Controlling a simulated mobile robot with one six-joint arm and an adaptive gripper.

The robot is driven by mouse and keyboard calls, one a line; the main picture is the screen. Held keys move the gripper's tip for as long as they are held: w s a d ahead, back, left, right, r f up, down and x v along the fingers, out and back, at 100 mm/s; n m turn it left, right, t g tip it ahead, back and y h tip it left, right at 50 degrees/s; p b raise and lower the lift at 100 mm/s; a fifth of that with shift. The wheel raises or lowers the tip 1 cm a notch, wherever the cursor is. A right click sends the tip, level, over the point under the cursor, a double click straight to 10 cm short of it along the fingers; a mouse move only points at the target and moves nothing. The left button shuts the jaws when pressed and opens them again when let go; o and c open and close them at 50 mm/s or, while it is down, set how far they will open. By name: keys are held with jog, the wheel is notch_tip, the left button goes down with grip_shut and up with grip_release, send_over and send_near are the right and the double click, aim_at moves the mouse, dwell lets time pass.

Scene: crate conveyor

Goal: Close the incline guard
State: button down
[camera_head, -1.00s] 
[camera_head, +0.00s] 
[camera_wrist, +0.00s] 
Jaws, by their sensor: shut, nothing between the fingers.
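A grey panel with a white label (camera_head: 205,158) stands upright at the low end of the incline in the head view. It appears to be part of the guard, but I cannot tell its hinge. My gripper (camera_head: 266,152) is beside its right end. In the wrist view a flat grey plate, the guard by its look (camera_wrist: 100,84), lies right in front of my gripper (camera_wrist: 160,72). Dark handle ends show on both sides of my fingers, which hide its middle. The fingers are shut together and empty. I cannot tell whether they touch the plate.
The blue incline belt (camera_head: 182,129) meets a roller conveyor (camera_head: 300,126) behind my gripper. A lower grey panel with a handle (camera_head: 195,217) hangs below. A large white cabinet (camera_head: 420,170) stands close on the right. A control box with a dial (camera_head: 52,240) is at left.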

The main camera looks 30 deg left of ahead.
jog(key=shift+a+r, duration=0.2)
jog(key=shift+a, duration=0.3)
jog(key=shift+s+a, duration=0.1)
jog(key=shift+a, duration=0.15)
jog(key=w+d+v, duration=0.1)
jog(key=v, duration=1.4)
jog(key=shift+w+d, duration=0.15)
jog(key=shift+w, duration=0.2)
────────────────────
To do — Give back the whole listing, word for word.

Final result —
Controlling a simulated mobile robot with one six-joint arm and an adaptive gripper.

The robot is driven by mouse and keyboard calls, one a line; the main picture is the screen. Held keys move the gripper's tip for as long as they are held: w s a d ahead, back, left, right, r f up, down and x v along the fingers, out and back, at 100 mm/s; n m turn it left, right, t g tip it ahead, back and y h tip it left, right at 50 degrees/s; p b raise and lower the lift at 100 mm/s; a fifth of that with shift. The wheel raises or lowers the tip 1 cm a notch, wherever the cursor is. A right click sends the tip, level, over the point under the cursor, a double click straight to 10 cm short of it along the fingers; a mouse move only points at the target and moves nothing. The left button shuts the jaws when pressed and opens them again when let go; o and c open and close them at 50 mm/s or, while it is down, set how far they will open. By name: keys are held with jog, the wheel is notch_tip, the left button goes down with grip_shut and up with grip_release, send_over and send_near are the right and the double click, aim_at moves the mouse, dwell lets time pass.

Scene: crate conveyor

Goal: Close the incline guard
State: button down
[camera_head, -1.00s] 
[camera_head, +0.00s] 
[camera_wrist, +0.00s] 
Jaws, by their sensor: shut, nothing between the fingers.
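A grey panel with a white label (camera_head: 205,158) stands upright at the low end of the incline in the head view. It appears to be part of the guard, but I cannot tell its hinge. My gripper (camera_head: 266,152) is beside its right end. In the wrist view a flat grey plate, the guard by its look (camera_wrist: 100,84), lies right in front of my gripper (camera_wrist: 160,72). Dark handle ends show on both sides of my fingers, which hide its middle. The fingers are shut together and empty. I cannot tell whether they touch the plate.
The blue incline belt (camera_head: 182,129) meets a roller conveyor (camera_head: 300,126) behind my gripper. A lower grey panel with a handle (camera_head: 195,217) hangs below. A large white cabinet (camera_head: 420,170) stands close on the right. A control box with a dial (camera_head: 52,240) is at left.

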The main camera looks 30 deg left of ahead.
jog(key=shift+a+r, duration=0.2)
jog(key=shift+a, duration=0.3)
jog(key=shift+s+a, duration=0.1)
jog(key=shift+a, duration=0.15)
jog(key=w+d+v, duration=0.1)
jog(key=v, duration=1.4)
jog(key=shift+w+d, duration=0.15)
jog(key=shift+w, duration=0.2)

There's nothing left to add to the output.